Recently surfaced reports indicate that since November 2017, US Department of Energy Secretary Rick Perry has approved seven so-called "Part 810 authorizations," the permissions given to share technological information within the US and abroad.
Perry's approval allowed for nuclear information — not equipment — to be shared with Riyadh even though the Middle Eastern country has not yet agreed to required anti-proliferation terms with the US.
On Tuesday, four members of the Nuclear Regulatory Commission (NRC), including chair Kristine Svinicki, testified before the Senate Environment and Public Works Committee. At one point during the hearing, Sen. Chris Van Hollen (D-MD) asked if the NRC had been consulted on the matter, as is required under such circumstances.

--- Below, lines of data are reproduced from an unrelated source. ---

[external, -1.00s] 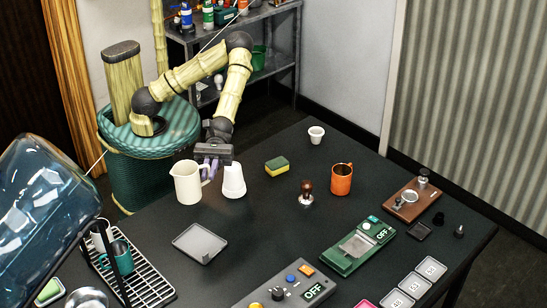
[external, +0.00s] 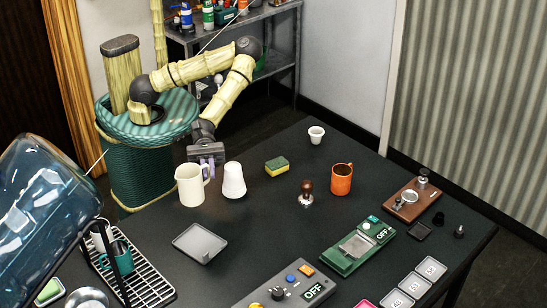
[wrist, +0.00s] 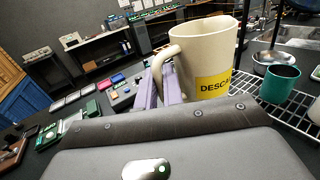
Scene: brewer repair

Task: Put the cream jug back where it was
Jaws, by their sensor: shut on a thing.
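The cream jug (external: 190,186) stands upright at the table's rear left edge, beside a white cup-like vessel (external: 233,180). I cannot tell whether its base touches the table. In the wrist view the jug (wrist: 205,62) shows a yellow label reading "DESCA". My gripper (external: 208,170) is behind and to the right of the jug, at its handle. In the wrist view the purple fingers of my gripper (wrist: 160,86) are shut on the handle.
A yellow-green sponge (external: 277,166), a tamper (external: 306,195) and an orange mug (external: 341,179) stand to the right. A grey tray (external: 198,243) lies in front of the jug. A wire rack (external: 140,282) with a teal cup (external: 119,258) is at front left.

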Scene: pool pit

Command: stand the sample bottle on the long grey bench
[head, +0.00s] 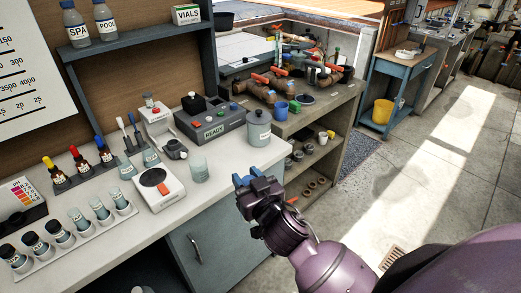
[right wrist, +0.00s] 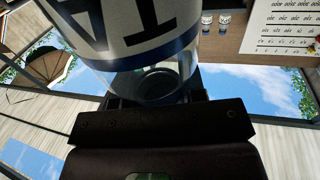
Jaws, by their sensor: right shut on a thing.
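My right gripper (head: 258,183) is in front of the near bench's right end, above floor level and clear of the bench. In the right wrist view (right wrist: 157,100) it is shut on a clear bottle (right wrist: 150,65) with a white label, dark blue bands and large dark letters, partly cut off. I cannot pick the bottle out in the head view. A long bench with a pale grey top (head: 120,235) and a blue-grey cupboard runs along the left. Another grey-brown bench (head: 338,112) carries pipework behind it. I cannot tell which is the named one. My left gripper is out of view.
On the pale bench stand a beaker (head: 199,169), a scale (head: 158,188), a grey lidded pot (head: 259,129), a READY device (head: 215,127) and a vial rack (head: 80,243). SPA (head: 76,26) and POOL (head: 105,23) bottles stand on a shelf. Bare top shows near its front edge.

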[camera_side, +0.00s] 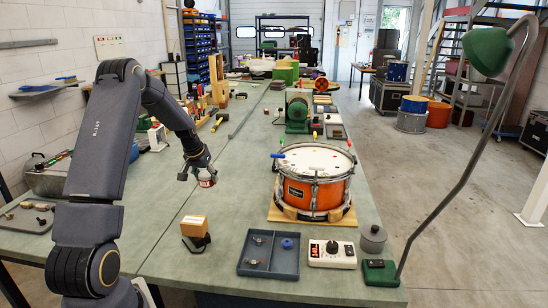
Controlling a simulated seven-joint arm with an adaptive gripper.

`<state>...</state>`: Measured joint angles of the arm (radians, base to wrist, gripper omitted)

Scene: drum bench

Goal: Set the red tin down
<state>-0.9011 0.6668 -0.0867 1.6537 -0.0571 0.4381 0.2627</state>
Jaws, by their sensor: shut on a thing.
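The red tin (207,180) is small, with pale lettering on its side. My gripper (196,175) comes down from the upper left and is shut on it, covering part of the tin. The tin is over the green bench top (225,205), left of the drum. I cannot tell from this view whether its underside touches the bench.
An orange drum (314,180) stands on a wooden base to the right. In front are a blue-grey tray (255,269), a white dial box (332,254), a grey lidded pot (373,238) and a wooden block (195,226) on a dark stand. A green lamp (490,50) leans over the right edge. Bench between tin and drum is clear.

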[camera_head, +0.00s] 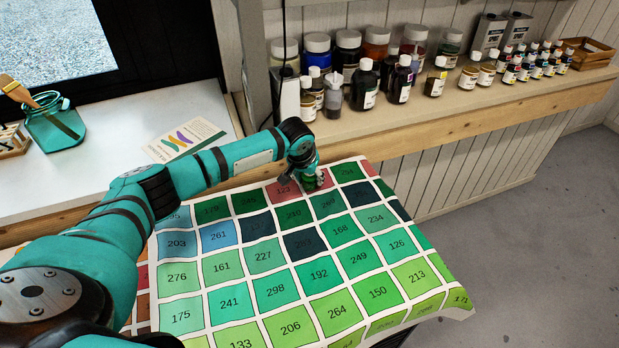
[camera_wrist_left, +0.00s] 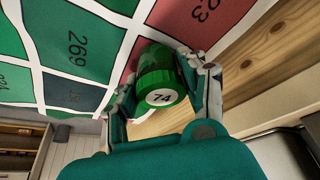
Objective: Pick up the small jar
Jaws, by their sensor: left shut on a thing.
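The small jar (camera_wrist_left: 157,72) is green with a white round label reading 74 in the left wrist view. It sits between the two fingers of my left gripper (camera_wrist_left: 165,85), which is shut on it. In the head view my left gripper (camera_head: 303,180) is at the far edge of the colour chart (camera_head: 270,262), over a reddish square. Only a little of the green jar shows there, and I cannot tell whether it touches the chart. My right gripper is not in view.
A wooden shelf (camera_head: 480,108) behind the chart holds several jars, dark bottles and small paint bottles. A white counter with a card (camera_head: 185,139) and a teal glass jug (camera_head: 52,125) is at the left. Open floor (camera_head: 540,230) lies at the right.

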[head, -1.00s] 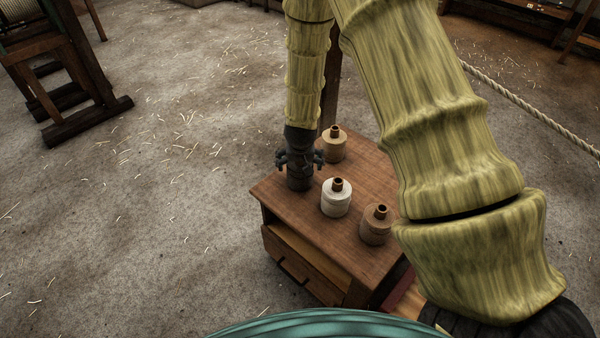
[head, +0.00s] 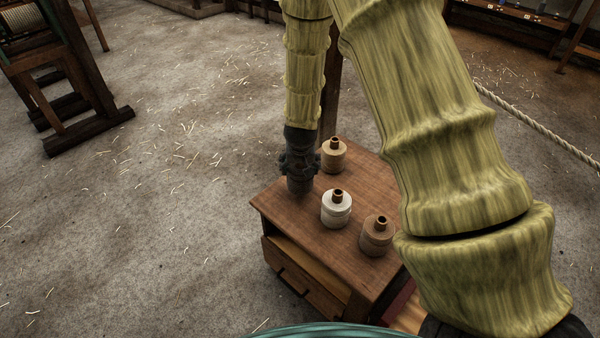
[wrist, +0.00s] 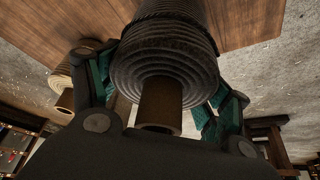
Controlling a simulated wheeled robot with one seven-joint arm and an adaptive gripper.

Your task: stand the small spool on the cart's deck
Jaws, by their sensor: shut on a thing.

Svinicki responded to Van Hollen's inquiry by simply stating that she is not aware if the NRC raised any concerns or was involved as a consultant.
"The NRC does not have some sort of veto on the Department of Energy, approving such technology transfer or knowledge transfers, but they are supposed to be consulted," Kamps told Radio Sputnik's Loud & Clear on Wednesday.
"That is in law in regulations, and the NRC chairman and the other four commissioners, not one of them could say that they knew anything about the NRC's role in consulting on this decision."
"The crickets from the NRC commissioners… yes, there's something rotten in Denmark, and it's incredible. We're playing with nuclear weapons proliferations in kind of a tough neighborhood — the Middle East, where Israel already has a nuclear weapons arsenal," he added. Israel has never confirmed whether it indeed has nuclear weapons, though that is widely believed to be the case.
In March 2018, Saudi Crown Prince Mohammed bin Salman sat down for an interview with CBS' "60 Minutes." In that interview, the crown prince declared that Riyadh would work to quickly obtain nuclear technology if its regional rival Iran were able to develop its own.
Kamps told host Brian Becker that "the risks couldn't be higher" if Saudi Arabia manages to get ahold of such technology, and that while Iran has stated it has no interest in the developing nuclear weapons technology, it could be forced to follow suit if Riyadh does.
"It's just playing with fire, and they're doing it secretly, which is also very interesting — that they would choose to keep Congress and the public in the dark," he said.